Some say the popular appeal of Impressionist artists has blinded us from valid criticisms of Degas. He was not motivated by a desire to understand, they say. Rather, he was dominated by a "ruthless curiosity of a bourgeois gone slumming," writes Bram Dijkstra in "Idols of Perversity," a book about the iconography of female stereotypes in the 19th century. A work like "Repose," a monotype in black ink on china paper, buttresses the point, Dijkstra writes. In it, three faceless prostitutes lie in carnal repose, scratching and stretching between customers. (Picasso owned these montotypes, which partly inspired the sexual immediacy in his brothel scene, "Les Demoiselles d'Avignon.")

Some, though, believe Degas was capable of dignifying women. He plucked them from the realm of bourgeois fantasy and rooted them in their true social realities, art historians in this other camp attest. Women in many of Degas' rehearsal halls scenes, for example, bear expressions of self-possessed absorption, they argue.

"The paradox, of course, is that Degas created some of the most appealing, believable and intelligent-looking women in all of art," wrote Deborah Solomon in a 1998 New York Times article. The truth probably lies somewhere between the extreme arguments. Consciously and unconsciously, the artist probably both upheld prevailing prejudices while also subverting them.

To this day, the little dancer's body elicits strong reactions.

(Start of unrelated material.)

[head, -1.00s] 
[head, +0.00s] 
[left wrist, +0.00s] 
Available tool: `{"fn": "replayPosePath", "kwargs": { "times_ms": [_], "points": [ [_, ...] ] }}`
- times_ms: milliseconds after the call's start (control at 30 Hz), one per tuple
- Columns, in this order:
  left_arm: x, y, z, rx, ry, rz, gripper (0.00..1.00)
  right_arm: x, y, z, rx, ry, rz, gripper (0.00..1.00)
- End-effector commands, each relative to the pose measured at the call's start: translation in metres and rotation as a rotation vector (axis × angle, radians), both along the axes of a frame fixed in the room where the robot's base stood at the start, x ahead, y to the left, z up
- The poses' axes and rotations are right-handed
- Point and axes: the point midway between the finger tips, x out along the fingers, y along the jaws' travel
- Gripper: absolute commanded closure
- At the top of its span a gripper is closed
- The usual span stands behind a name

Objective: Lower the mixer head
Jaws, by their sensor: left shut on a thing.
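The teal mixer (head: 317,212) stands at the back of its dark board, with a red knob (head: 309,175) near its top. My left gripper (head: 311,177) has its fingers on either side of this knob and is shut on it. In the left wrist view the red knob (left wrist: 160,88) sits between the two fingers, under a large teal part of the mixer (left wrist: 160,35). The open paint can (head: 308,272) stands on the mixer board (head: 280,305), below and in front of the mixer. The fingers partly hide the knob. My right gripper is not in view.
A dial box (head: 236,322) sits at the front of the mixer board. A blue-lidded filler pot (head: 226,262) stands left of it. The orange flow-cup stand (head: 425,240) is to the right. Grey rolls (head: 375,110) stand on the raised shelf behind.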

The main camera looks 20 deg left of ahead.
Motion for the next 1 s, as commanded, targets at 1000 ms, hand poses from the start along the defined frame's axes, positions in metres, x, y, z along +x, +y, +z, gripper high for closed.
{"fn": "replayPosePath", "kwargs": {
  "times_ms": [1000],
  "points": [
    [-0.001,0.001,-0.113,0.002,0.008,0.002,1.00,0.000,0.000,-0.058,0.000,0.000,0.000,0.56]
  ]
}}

The sculpture is recognized as modern today, allowing a subtler appreciation for its beauty. But many still describe her face and limbs as less than pretty, to say the least. It's that ambiguity and tension that make much of Degas work so intriguing to contemporary audiences. During his own life, at a time when feminism was gaining a foothold in the world, Degas continued to rework "Little Dancer," which remained in his studio to the end of his life. He refused to part with it when potential buyers came along over the years, and some historians report he, only half jokingly, called her his "daughter."